Right-Wing Commentators Don’t Even Believe Their Own Bullshit

The media has been abuzz in the past few days about conspiracy theorist Alex Jones’s admission in a child custody case that he considers himself to be “playing a role” on his popular Infowars show. The admission has prompted extreme scrutiny in both left and right-slanted media, with commentators speculating either that the comments are a lie, or that this conclusion is obvious and the natural consequence of shows like the Colbert Report that straddled the line between real and fake news.

Jones, who is currently locked in a fierce battle for custody of his daughter, is obviously trying to play down the aspects of his personality that have made him reviled among a large swath of the population. His show has risen to prominence in the past few months thanks to U.S. President Donald Trump’s embrace of many theories proferred by Jones and his team. Now, with Jones throwing his own credibility into question in a desperate attempt to refute his ex-wife’s claims that he is unhinged, how much of Infowars coverage can be believed? And what responsibility does a commentator expressing personal views on the news have with regard to true facts?

The difficulty that many people have distinguishing between fake and real news is a hallmark of this time in media consumption. The deregulation of media sources and the widespread use of the internet mean that traditional media sources have lost their monopoly on the truth. This also means that people are functioning in the same society while believing several incompatible things to be true. “Alternative facts” are taking over the airwaves in the present in a way that seriously hampers the ability of the American democracy to survive. Democracy relies on an informed citizenry – the destabilization of the media is a serious impediment to that goal.

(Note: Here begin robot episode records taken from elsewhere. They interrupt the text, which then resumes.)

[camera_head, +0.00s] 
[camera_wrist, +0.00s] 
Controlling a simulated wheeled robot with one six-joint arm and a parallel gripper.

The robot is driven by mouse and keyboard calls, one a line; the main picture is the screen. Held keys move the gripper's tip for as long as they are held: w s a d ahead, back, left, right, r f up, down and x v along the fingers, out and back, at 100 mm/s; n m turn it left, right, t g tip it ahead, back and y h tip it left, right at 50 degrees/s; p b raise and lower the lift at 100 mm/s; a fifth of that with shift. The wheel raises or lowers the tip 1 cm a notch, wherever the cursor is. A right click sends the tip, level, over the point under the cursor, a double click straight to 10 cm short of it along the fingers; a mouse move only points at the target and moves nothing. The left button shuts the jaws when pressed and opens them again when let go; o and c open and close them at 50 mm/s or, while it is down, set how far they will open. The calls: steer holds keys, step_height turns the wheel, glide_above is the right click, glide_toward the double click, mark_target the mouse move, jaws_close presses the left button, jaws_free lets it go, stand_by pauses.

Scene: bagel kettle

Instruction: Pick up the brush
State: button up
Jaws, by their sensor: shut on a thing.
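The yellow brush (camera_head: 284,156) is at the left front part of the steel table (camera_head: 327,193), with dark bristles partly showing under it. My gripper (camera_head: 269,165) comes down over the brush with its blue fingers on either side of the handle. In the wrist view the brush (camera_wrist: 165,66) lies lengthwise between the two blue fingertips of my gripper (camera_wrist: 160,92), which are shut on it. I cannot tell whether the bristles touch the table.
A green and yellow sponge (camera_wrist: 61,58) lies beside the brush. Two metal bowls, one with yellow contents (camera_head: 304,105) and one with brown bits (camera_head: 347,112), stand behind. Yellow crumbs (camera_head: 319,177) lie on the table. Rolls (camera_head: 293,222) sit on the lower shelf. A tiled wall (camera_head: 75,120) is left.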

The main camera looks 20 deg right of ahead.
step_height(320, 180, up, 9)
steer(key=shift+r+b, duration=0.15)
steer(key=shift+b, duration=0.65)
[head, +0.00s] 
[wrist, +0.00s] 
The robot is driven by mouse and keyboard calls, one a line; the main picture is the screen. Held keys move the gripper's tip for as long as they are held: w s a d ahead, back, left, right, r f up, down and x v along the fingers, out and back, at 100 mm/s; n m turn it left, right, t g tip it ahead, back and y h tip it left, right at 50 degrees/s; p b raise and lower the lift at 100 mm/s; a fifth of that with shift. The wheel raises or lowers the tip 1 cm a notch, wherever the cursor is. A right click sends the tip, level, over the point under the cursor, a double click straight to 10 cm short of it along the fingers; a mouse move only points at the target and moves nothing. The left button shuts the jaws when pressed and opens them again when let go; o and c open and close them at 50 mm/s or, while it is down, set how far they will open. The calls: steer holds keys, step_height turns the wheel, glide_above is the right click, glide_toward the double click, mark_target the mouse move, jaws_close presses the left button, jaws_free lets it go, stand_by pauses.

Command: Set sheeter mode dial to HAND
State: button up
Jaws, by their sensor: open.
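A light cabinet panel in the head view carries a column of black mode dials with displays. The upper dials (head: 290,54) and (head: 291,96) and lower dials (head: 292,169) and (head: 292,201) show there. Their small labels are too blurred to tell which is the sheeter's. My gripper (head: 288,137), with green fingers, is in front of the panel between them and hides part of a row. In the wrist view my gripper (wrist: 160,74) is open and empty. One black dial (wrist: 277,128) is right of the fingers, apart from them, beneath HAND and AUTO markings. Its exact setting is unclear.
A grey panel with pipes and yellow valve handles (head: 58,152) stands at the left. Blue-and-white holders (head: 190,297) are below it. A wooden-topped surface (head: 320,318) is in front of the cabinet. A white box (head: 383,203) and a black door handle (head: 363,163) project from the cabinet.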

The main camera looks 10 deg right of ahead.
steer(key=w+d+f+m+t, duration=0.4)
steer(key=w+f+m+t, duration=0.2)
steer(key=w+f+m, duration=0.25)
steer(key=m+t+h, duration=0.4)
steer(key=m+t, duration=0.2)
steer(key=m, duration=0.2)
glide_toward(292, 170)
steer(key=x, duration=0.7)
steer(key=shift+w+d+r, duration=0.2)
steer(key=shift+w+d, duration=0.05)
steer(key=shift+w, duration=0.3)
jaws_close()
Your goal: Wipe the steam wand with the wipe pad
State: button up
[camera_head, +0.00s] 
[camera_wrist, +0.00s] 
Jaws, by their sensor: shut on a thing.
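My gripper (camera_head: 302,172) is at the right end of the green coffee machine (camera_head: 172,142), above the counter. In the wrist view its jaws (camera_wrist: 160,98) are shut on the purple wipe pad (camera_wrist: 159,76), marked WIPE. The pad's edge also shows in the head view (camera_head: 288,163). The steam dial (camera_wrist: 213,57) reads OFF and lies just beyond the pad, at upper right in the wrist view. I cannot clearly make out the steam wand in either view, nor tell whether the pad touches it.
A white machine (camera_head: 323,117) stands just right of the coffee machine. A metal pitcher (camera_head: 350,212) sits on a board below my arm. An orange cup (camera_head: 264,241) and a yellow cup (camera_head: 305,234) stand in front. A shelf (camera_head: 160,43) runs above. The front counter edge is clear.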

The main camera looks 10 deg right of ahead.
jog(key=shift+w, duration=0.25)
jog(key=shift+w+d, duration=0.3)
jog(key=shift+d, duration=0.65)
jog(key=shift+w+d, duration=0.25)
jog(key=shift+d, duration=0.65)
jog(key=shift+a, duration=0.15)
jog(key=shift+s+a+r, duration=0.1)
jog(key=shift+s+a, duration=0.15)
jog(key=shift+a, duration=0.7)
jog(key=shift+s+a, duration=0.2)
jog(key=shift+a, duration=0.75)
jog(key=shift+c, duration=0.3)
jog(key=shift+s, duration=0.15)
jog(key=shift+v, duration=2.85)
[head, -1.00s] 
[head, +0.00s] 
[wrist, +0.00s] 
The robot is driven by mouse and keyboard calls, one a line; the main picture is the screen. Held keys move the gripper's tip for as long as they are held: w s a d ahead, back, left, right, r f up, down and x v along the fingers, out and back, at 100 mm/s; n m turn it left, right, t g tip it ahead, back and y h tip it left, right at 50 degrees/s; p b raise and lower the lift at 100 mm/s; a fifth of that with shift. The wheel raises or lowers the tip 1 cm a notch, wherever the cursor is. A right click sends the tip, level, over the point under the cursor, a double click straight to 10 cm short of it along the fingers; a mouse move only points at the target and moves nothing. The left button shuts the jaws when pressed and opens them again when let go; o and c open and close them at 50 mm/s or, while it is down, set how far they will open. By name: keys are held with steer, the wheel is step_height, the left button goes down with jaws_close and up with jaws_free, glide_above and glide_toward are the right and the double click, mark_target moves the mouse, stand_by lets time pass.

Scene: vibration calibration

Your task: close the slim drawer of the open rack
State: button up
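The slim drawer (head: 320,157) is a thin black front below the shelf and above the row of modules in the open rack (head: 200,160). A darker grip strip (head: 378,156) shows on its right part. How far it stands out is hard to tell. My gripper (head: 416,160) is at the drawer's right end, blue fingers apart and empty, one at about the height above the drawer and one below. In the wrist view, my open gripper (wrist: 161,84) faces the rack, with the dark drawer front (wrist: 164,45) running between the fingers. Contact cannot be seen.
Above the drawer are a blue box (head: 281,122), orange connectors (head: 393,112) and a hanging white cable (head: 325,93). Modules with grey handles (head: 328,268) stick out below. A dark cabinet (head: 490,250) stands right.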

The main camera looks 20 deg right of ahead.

Performers like Alex Jones have given no indication that their views are satire, or that their theories and facts are fabricated. Their shows are not on professed comedy networks, and their viewers are likely to subscribe fully and non-ironically to the things they are saying. To claim that Infowars or any right-wing talk show is exaggerating information, or that the hosts are playing characters, is to be fundamentally and dangerously dishonest with the audience. Jones’s relentless coverage of the now-falsified Pizzagate scandal caused an armed attack of innocent people. What further violence might be triggered by the words and actions of these zealots?

Alex Jones and others of his ilk have cultivated reputations as fearless truth-tellers in a world that is being whitewashed by liberal-leaning mass media. The truth, it appears, is that some of them are merely opportunists with audiences willing to believe anything out of their mouths. The way forward will be difficult for people who genuinely care about real facts, and progress will continue to be obstructed by right-wingers who hide behind the veneer of satire whenever the going gets rough.